In an advancement for quantum computing, researchers from Shanghai University have used a D-Wave quantum annealing processor to successfully factor a 22-bit RSA number—an achievement previously out of reach for this class of hardware. This marks a new milestone in the cryptographic arms race, where traditional security mechanisms such as RSA encryption face mounting pressure from evolving quantum technologies.
The Mechanics Behind the Breakthrough
The research team, led by Wang Chao, reimagined RSA factoring as a Quadratic Unconstrained Binary Optimization (QUBO) problem. This approach allowed them to harness the D-Wave Advantage system’s quantum annealing capabilities. Unlike universal, gate-based quantum computers that rely on Shor’s algorithm, annealers like D-Wave optimize problems by guiding qubits into a low-energy state where the solution emerges.
What set this experiment apart was their ability to scale beyond the 19-bit barrier that had previously limited quantum annealers. By fine-tuning the Ising model’s local-field and coupling coefficients, they reduced system noise and improved success rates in factoring.

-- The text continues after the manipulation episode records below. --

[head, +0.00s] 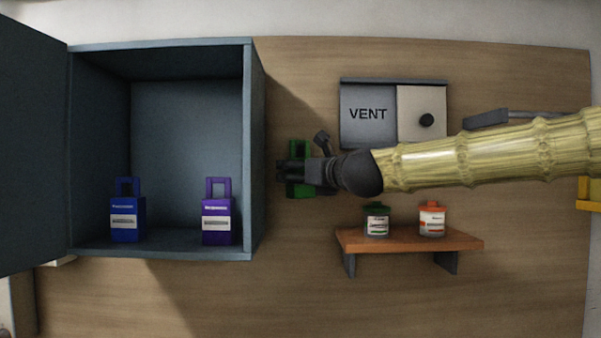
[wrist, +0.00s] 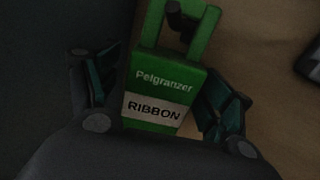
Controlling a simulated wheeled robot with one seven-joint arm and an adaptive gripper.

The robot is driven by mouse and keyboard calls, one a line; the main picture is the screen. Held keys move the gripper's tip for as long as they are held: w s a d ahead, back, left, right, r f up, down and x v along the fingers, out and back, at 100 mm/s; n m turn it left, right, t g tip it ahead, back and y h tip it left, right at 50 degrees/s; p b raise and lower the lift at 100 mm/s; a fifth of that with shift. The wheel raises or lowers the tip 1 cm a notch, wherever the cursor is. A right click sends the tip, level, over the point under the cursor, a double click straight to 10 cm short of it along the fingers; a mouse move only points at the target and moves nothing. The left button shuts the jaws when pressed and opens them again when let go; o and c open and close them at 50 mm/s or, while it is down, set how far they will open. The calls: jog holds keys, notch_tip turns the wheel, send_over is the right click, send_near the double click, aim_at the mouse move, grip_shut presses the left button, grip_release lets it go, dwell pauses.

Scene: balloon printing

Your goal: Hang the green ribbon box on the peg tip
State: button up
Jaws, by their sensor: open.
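The green ribbon box (head: 299,144) is against the wooden wall panel, just right of the blue-grey cabinet, largely hidden behind my gripper (head: 306,168). In the wrist view the box (wrist: 165,80) shows its "RIBBON" label and its loop handle at the top. A dark peg (wrist: 182,20) shows within the handle's opening; whether the handle rests on it I cannot tell. My gripper (wrist: 160,95) is open, with one finger on each side of the box. A gap shows beside the left finger; contact at the right finger is unclear.
The open cabinet (head: 259,150) holds a blue box (head: 124,226) and a purple box (head: 218,229). A vent panel (head: 368,130) is above my arm. A wooden shelf (head: 400,240) below carries a green-lidded jar (head: 376,222) and an orange-lidded jar (head: 432,220). The panel below my gripper is clear.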

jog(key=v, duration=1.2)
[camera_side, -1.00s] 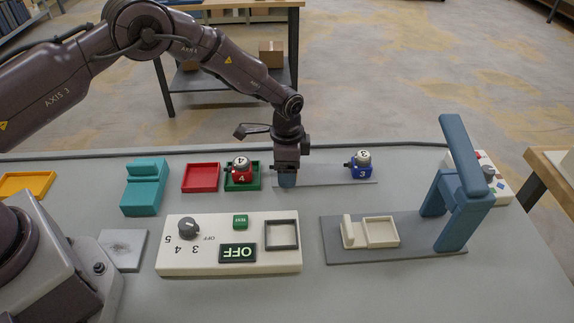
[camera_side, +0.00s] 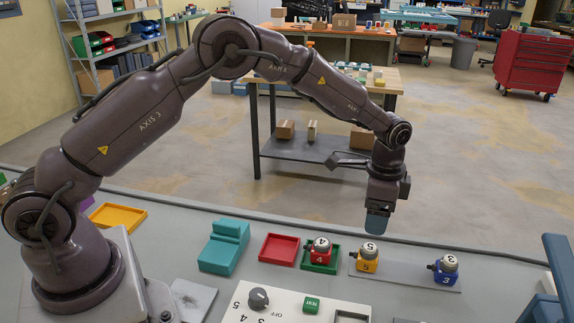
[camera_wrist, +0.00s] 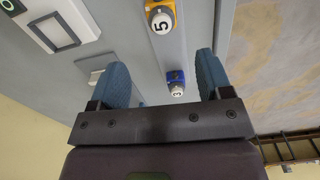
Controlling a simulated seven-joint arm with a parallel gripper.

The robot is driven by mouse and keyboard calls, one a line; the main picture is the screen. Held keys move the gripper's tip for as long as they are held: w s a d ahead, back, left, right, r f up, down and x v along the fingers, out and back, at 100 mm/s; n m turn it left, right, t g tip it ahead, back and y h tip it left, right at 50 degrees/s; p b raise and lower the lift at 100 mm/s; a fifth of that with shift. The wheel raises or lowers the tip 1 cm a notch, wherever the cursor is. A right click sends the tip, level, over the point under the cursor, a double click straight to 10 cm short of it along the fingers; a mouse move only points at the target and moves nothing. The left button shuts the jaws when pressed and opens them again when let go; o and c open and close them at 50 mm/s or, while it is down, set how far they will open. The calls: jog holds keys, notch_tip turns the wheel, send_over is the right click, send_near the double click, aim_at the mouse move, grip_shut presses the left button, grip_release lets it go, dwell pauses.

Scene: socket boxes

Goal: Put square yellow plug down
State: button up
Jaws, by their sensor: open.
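The square yellow plug (camera_side: 367,258), with a grey-white top marked 5, stands upright on the grey strip (camera_side: 405,274). It stands between the red plug (camera_side: 320,251) marked 4 and the blue plug (camera_side: 446,268) marked 3. My gripper (camera_side: 377,226) is above and behind the strip, apart from the yellow plug. In the wrist view my gripper (camera_wrist: 162,65) has its two blue fingers spread wide with nothing between them. The yellow plug (camera_wrist: 160,20) shows there at the top, and the blue plug (camera_wrist: 176,84) shows beyond it.
The red plug stands in a green tray (camera_side: 320,268) beside an empty red tray (camera_side: 279,249). A teal block (camera_side: 224,247) and a yellow tray (camera_side: 118,216) lie further left. A cream panel with a dial (camera_side: 259,298) is in front. A blue upright (camera_side: 558,265) stands at right.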

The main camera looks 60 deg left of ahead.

Why a 22-Bit Key Still Matters
While a 22-bit RSA key is negligible by modern cryptographic standards, this development signals significant progress. Conventional RSA keys used today are typically 2048-bit or longer, and remain secure against both classical and near-term quantum attacks. However, the importance of this 22-bit demonstration lies in proof-of-concept scalability.
The Shanghai team’s method showed that fewer physical qubits were needed per variable and that smarter embeddings and reduced noise could bring larger key sizes within reach. It also signals the potential for annealers to threaten other cryptographic systems.
Beyond RSA: Threats to Symmetric Ciphers
The researchers didn’t stop at RSA. They applied the same annealing-based approach to Substitution–Permutation Network (SPN) ciphers like Present and Rectangle—lightweight encryption algorithms commonly used in embedded and IoT devices. This marks the first time a real quantum processor has demonstrated the ability to pose a credible threat to both asymmetric and symmetric cryptographic structures in production today.
Global Response: Standards and Urgency
The threat isn’t hypothetical anymore. Recognizing the accelerating pace of quantum advancement, NIST published the first official post-quantum cryptography (PQC) standards in August 2024, including FIPS 203, 204, and 205, based on lattice-based cryptographic schemes. In March 2025, the standardization of HQC (Hamming Quasi-Cyclic) marked another strategic step.
Meanwhile, the White House has urged U.S. government agencies to proactively replace vulnerable encryption keys, warning of “harvest now, decrypt later” attacks—where encrypted data is stored for future decryption once quantum computing matures.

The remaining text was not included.